Exercise brief:
Reproduce each line exactly. Skip none.

======== Data excerpt ========

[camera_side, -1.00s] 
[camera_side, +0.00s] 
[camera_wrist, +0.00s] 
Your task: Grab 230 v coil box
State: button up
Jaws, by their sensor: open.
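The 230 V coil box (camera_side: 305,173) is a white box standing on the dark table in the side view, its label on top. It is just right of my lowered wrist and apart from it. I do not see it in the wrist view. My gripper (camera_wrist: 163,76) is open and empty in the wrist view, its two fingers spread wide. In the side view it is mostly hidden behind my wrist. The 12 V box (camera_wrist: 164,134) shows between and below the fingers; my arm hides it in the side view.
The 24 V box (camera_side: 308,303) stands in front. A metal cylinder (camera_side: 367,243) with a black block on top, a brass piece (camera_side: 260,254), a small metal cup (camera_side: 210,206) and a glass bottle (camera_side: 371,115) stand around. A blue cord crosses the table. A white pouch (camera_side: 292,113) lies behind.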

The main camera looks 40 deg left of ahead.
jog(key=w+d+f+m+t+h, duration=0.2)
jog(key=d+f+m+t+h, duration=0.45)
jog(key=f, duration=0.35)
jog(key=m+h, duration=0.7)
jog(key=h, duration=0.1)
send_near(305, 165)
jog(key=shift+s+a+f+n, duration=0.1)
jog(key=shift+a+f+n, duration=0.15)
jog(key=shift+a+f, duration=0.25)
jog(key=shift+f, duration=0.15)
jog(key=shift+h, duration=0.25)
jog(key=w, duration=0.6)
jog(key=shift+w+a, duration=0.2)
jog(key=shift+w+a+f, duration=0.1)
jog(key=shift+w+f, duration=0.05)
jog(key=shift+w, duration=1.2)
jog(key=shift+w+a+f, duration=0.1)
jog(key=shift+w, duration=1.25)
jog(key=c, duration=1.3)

========

Task solution:
[camera_side, -1.00s] 
[camera_side, +0.00s] 
[camera_wrist, +0.00s] 
Your task: Grab 230 v coil box
State: button up
Jaws, by their sensor: open.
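The 230 V coil box (camera_side: 305,173) is a white box standing on the dark table in the side view, its label on top. It is just right of my lowered wrist and apart from it. I do not see it in the wrist view. My gripper (camera_wrist: 163,76) is open and empty in the wrist view, its two fingers spread wide. In the side view it is mostly hidden behind my wrist. The 12 V box (camera_wrist: 164,134) shows between and below the fingers; my arm hides it in the side view.
The 24 V box (camera_side: 308,303) stands in front. A metal cylinder (camera_side: 367,243) with a black block on top, a brass piece (camera_side: 260,254), a small metal cup (camera_side: 210,206) and a glass bottle (camera_side: 371,115) stand around. A blue cord crosses the table. A white pouch (camera_side: 292,113) lies behind.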

The main camera looks 40 deg left of ahead.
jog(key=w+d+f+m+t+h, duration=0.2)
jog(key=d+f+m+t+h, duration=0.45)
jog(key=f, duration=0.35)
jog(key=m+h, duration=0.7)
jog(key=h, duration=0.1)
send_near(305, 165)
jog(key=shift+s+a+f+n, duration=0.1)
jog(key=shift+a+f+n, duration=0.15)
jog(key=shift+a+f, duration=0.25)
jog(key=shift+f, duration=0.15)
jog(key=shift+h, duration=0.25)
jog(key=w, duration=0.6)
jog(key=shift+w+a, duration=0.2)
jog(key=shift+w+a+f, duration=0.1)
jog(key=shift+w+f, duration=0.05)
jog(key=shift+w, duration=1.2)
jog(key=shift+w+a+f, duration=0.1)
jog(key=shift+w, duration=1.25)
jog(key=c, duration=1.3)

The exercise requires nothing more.